**Written request:**
Count the lines below that contain the word "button", and report only that number.

**Data lines:**
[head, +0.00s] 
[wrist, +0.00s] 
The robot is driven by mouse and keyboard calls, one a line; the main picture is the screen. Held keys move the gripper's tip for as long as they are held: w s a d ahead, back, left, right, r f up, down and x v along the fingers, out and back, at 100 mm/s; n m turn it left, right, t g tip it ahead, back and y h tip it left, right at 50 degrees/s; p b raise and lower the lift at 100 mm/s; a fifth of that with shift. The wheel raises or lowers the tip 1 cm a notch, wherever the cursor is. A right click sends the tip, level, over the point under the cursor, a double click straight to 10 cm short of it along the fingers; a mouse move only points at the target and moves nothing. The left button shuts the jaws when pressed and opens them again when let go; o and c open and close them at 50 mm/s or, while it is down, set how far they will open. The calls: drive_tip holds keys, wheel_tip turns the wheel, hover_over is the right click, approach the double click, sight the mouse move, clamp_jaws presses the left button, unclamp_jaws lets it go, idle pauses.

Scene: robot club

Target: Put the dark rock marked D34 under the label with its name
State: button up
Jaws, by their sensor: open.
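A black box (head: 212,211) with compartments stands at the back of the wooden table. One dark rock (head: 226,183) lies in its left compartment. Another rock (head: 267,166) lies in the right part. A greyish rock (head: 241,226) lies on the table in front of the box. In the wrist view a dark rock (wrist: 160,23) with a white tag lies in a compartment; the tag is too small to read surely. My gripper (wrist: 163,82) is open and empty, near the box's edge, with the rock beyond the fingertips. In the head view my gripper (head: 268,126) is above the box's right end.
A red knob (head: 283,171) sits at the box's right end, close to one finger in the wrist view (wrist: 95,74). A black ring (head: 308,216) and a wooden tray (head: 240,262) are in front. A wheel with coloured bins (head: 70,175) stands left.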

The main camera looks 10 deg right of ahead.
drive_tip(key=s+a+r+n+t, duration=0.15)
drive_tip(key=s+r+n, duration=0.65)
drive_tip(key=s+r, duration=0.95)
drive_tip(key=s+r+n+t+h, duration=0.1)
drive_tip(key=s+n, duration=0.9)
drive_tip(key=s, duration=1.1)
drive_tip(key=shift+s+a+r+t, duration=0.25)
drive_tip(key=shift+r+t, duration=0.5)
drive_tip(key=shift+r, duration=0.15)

**Task response:**
2